Today’s brewers, it would seem, are cutting deals with their own personal devils. Where once you would never invite the devil to come dance in your brewery, many brewers are now opening their doors to Satan’s minions of sour (Brettanomyces, Lactobacillus and Pediococcus) in the hopes of joining the ranks of legendary beers and bellowing out the low pH blues.

In many ways, brewers are stumbling over each other as they race to the sour beer crossroads. Breweries that have never dabbled in the black art of sour beers are wielding machetes in the hopes of blazing trails and entirely new paths. And in doing so, many of them are dancing with Lucifer himself as they polka and cha-cha-cha their way into unfamiliar arenas. So it begs the questions: Are these beers any good, and how did we get here?

Historically, sour beer producers have never had to cut deals with the devil. They chose to embrace his personality years ago. Their Old World methods of wort production were designed to only make sour beers. Yet they represent such a small percentage of brewers making beer this way that their use of micro-organisms and wild yeasts is as if they are witch doctors.
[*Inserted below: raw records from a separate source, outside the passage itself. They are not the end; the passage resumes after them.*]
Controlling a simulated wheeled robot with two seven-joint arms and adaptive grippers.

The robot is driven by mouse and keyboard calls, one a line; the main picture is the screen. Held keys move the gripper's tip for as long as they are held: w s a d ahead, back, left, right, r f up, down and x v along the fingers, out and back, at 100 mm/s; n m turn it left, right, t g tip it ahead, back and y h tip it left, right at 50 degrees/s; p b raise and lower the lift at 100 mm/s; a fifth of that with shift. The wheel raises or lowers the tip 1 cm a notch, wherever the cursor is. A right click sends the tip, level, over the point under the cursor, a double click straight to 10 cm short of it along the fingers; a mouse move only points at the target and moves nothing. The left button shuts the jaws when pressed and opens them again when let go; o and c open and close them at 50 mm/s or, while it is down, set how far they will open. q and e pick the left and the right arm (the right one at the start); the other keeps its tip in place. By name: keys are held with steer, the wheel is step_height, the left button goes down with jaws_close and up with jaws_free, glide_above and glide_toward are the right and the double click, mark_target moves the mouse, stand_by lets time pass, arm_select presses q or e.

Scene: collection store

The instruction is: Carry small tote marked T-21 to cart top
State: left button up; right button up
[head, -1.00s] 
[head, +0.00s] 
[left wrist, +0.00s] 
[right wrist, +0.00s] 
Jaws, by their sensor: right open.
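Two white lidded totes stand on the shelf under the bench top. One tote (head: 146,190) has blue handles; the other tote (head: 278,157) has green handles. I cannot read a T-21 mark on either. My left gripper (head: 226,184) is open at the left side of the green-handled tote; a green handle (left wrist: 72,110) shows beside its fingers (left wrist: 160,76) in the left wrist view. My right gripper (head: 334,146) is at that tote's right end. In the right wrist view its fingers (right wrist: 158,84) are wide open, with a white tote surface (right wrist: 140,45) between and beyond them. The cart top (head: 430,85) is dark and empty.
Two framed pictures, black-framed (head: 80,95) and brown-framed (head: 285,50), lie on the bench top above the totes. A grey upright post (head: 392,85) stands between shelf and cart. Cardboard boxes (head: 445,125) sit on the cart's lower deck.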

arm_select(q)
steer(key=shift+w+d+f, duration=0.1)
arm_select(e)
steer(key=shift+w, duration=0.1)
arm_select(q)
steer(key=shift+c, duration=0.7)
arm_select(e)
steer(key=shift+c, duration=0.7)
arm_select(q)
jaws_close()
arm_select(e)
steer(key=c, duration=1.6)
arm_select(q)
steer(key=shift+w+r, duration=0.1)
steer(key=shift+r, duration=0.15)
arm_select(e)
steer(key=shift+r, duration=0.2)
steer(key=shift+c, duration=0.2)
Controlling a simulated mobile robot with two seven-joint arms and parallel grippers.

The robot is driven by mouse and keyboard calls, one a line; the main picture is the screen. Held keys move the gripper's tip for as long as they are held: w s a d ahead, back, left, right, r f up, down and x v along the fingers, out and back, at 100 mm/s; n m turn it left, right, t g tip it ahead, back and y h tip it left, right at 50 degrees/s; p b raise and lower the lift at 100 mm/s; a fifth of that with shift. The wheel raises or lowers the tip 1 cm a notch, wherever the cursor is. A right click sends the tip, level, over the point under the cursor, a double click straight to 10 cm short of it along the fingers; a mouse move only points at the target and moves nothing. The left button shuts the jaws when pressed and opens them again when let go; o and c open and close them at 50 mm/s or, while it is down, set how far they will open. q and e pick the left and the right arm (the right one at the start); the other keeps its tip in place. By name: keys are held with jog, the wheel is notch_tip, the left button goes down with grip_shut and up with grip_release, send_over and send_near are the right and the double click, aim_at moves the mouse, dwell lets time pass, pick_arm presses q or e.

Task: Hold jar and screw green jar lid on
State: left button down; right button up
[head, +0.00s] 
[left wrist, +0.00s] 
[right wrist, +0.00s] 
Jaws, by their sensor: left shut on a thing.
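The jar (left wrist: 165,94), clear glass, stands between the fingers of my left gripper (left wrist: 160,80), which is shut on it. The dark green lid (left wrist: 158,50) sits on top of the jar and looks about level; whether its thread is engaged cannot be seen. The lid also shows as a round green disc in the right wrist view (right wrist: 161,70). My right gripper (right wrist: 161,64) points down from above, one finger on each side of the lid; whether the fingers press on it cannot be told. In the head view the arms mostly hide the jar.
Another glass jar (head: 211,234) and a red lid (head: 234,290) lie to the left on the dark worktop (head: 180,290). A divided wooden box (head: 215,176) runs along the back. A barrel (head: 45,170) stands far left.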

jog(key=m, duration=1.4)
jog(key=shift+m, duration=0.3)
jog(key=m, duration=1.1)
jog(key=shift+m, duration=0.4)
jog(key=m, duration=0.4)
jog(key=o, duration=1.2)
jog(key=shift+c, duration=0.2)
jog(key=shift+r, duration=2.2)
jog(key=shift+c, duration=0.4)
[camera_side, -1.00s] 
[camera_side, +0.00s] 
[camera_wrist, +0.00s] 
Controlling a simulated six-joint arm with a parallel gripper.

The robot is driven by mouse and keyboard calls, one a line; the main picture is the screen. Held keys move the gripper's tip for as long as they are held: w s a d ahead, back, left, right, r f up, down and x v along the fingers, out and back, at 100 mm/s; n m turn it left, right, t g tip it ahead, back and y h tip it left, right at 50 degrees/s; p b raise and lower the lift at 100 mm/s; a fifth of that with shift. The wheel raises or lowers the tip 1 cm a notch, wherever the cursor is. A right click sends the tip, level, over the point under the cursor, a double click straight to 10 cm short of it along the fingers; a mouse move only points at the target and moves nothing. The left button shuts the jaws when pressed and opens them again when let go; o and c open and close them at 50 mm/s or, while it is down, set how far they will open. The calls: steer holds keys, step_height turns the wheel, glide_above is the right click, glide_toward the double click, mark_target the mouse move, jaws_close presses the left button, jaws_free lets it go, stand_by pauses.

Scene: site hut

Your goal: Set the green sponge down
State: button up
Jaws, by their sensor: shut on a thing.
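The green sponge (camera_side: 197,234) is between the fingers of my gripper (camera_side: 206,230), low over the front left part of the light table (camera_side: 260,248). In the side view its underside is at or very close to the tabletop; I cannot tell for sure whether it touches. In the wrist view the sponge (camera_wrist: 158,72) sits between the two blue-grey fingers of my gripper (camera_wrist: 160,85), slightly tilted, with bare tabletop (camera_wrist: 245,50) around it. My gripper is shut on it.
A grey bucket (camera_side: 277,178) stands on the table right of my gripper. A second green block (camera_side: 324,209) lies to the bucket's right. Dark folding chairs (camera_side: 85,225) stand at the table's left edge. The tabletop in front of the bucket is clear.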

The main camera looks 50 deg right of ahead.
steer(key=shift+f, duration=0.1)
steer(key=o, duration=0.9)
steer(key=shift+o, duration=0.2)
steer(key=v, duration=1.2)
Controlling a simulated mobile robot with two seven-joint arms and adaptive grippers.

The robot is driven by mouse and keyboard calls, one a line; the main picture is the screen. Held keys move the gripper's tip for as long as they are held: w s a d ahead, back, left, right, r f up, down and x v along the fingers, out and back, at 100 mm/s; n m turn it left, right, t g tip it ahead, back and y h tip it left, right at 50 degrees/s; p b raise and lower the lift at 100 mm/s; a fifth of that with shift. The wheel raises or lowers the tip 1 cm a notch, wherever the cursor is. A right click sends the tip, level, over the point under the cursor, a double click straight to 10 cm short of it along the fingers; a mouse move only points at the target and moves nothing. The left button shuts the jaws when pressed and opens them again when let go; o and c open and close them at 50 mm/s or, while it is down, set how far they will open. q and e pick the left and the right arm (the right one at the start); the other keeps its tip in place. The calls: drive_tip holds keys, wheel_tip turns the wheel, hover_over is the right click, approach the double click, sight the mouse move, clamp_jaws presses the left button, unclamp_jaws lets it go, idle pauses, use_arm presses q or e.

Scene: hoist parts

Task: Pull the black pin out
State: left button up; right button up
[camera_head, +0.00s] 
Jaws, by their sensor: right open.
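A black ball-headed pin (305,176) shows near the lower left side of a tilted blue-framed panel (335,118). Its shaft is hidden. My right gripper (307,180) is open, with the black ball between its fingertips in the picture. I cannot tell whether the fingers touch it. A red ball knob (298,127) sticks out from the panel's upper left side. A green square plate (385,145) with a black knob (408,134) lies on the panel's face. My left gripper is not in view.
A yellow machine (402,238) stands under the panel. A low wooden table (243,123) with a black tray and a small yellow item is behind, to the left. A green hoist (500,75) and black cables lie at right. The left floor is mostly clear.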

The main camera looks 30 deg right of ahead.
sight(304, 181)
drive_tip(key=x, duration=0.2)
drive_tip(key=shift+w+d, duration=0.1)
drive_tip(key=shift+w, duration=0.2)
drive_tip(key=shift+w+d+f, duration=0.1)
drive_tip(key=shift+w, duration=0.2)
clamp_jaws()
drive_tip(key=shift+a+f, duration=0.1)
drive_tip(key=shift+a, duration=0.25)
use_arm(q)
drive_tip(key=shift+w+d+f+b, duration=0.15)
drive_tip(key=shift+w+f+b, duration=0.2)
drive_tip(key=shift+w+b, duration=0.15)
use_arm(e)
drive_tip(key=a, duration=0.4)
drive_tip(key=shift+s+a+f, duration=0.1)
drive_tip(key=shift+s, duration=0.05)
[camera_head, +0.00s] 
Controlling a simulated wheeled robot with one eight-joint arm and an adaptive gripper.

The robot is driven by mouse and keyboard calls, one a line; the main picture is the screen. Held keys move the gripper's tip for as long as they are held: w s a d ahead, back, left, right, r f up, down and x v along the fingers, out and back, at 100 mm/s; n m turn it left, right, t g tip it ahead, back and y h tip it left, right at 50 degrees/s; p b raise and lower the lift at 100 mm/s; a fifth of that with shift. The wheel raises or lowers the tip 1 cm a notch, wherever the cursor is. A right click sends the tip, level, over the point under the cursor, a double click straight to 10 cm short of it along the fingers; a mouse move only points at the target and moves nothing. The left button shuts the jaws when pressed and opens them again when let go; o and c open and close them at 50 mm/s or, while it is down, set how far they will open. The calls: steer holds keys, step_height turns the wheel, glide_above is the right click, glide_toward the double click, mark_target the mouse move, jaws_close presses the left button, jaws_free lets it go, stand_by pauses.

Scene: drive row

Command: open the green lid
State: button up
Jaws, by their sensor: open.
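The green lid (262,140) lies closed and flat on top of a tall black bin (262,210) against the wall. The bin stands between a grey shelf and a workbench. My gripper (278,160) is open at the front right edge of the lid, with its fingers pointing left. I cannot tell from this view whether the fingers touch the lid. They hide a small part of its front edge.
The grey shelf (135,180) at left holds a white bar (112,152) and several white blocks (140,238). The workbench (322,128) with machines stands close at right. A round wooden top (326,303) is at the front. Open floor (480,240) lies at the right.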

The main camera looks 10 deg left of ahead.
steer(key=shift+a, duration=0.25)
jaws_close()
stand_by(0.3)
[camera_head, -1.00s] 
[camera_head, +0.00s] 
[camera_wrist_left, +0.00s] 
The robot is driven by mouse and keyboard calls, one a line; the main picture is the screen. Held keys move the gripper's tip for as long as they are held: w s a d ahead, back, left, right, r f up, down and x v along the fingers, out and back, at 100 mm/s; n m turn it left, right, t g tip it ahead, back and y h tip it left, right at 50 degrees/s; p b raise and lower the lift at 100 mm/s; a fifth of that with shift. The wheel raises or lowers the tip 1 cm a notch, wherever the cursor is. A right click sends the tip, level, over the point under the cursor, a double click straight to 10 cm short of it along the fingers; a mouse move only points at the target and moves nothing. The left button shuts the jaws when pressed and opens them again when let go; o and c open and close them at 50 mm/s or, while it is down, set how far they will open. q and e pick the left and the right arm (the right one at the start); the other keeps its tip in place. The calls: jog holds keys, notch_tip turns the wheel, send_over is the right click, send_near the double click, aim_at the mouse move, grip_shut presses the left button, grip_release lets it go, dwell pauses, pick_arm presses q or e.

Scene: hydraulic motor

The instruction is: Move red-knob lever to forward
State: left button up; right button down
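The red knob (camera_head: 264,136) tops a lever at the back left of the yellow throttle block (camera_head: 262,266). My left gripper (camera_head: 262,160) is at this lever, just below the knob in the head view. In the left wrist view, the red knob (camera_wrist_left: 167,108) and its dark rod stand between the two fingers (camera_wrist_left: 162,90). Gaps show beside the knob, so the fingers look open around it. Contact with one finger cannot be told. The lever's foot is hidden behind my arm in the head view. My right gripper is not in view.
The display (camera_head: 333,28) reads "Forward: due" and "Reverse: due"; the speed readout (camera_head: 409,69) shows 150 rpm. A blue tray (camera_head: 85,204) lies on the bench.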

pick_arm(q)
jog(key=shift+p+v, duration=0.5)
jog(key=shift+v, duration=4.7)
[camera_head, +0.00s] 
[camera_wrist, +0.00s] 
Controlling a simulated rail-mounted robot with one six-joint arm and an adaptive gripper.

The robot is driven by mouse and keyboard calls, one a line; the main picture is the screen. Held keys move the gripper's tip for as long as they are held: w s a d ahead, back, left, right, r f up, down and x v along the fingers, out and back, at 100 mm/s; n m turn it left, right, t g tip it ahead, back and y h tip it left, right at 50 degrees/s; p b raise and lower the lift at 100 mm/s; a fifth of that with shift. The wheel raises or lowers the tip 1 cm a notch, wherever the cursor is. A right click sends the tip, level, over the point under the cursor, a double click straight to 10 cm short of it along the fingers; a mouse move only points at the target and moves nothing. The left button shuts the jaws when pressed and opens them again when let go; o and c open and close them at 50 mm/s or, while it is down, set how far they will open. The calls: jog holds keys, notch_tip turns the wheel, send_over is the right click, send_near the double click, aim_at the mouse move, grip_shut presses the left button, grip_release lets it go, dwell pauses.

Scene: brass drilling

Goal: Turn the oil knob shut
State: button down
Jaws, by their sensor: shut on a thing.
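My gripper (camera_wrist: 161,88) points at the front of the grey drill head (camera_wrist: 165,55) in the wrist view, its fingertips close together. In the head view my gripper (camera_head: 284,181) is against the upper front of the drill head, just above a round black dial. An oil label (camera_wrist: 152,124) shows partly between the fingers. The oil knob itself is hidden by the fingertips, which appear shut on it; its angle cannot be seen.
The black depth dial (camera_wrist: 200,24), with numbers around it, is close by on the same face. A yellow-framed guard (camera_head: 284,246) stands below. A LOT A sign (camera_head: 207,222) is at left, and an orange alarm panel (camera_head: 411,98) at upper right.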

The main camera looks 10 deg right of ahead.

The lambic producers around Brussels and the red ale producers surrounding Flanders share a commonality of sour beer aged in oak barrels for extended periods of time (up to three years). Here, the barrels are used as vessels of hope in the purest sense. Each barrel acts as its own micro universe, and there is only a degree of certainty surrounding each vessel.

In Belgian sour ale production, oak barrels act more as stewards than as custodians. Wort is sent to these barrels in the hopes that all the environmental factors will come together to produce an exceptional beer. Modern-day brewers, conducting most fermentations in stainless steel, are far more custodial in their zest to produce clean and predictable fermentations and resulting beers.

Yet there is a new breed of sour beer producers who are attempting both. And this group is hell-bent on challenging the status quo. While not seeking fame and fortune in the purest sense, they are clearly tempting the devil’s due and making some exceptional beers at the same time. And many of their beers are marrying the flavors of oak with sour beer production.

It was once thought that only Belgian brewers were the best producers of sour beer in the world. And while clearly they remain the specialists of spontaneous fermented beers, there is a brave new world of sour beers from all corners of the globe available to the adventuring enthusiast willing to seek out new and unusual sour beers.